** START Given information **
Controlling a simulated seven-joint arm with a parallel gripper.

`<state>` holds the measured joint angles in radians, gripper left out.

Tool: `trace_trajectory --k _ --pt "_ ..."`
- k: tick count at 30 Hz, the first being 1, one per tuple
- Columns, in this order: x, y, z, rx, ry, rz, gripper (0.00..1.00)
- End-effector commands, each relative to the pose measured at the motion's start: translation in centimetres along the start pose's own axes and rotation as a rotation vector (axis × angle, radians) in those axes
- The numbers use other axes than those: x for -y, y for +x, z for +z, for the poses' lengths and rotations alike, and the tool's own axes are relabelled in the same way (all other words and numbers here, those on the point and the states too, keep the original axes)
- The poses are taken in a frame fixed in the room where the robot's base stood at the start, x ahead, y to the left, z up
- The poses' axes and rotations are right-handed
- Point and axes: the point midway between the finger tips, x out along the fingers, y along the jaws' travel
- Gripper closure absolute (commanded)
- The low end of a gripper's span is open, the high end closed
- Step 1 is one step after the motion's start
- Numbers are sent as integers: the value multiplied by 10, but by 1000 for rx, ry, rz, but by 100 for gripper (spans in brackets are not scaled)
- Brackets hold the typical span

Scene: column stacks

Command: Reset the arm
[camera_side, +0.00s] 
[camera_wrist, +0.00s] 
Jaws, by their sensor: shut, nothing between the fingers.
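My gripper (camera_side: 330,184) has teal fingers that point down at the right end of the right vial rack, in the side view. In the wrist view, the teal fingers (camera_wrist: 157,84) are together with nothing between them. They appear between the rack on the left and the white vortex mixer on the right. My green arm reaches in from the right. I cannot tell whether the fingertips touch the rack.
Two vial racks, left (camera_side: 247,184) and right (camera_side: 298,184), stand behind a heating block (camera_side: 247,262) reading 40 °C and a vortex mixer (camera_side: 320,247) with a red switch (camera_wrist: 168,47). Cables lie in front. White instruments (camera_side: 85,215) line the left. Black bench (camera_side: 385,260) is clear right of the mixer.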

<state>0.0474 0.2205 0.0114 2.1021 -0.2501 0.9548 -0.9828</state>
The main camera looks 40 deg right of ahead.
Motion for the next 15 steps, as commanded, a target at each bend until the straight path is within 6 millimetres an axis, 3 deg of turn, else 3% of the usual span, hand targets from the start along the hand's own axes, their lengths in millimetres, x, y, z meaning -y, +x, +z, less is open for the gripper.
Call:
** END Given information **
== Task to carry out ==
From the line containing "- Point and" through the closing line of the material above, return every line exactly and omit all others.

== Task result ==
- Point and axes: the point midway between the finger tips, x out along the fingers, y along the jaws' travel
- Gripper closure absolute (commanded)
- The low end of a gripper's span is open, the high end closed
- Step 1 is one step after the motion's start
- Numbers are sent as integers: the value multiplied by 10, but by 1000 for rx, ry, rz, but by 100 for gripper (spans in brackets are not scaled)
- Brackets hold the typical span

Scene: column stacks

Command: Reset the arm
[camera_side, +0.00s] 
[camera_wrist, +0.00s] 
Jaws, by their sensor: shut, nothing between the fingers.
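My gripper (camera_side: 330,184) has teal fingers that point down at the right end of the right vial rack, in the side view. In the wrist view, the teal fingers (camera_wrist: 157,84) are together with nothing between them. They appear between the rack on the left and the white vortex mixer on the right. My green arm reaches in from the right. I cannot tell whether the fingertips touch the rack.
Two vial racks, left (camera_side: 247,184) and right (camera_side: 298,184), stand behind a heating block (camera_side: 247,262) reading 40 °C and a vortex mixer (camera_side: 320,247) with a red switch (camera_wrist: 168,47). Cables lie in front. White instruments (camera_side: 85,215) line the left. Black bench (camera_side: 385,260) is clear right of the mixer.

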<state>0.0474 0.2205 0.0114 2.1021 -0.2501 0.9548 -0.9828</state>
The main camera looks 40 deg right of ahead.
Motion for the next 15 steps, as commanded, a target at each bend until the straight path is within 6 millimetres an axis, 3 deg of turn, else 3% of the usual span, hand targets from the start along the hand's own axes, their lengths in millimetres, x, y, z meaning -y, +x, +z, less is open for the gripper.
Call:

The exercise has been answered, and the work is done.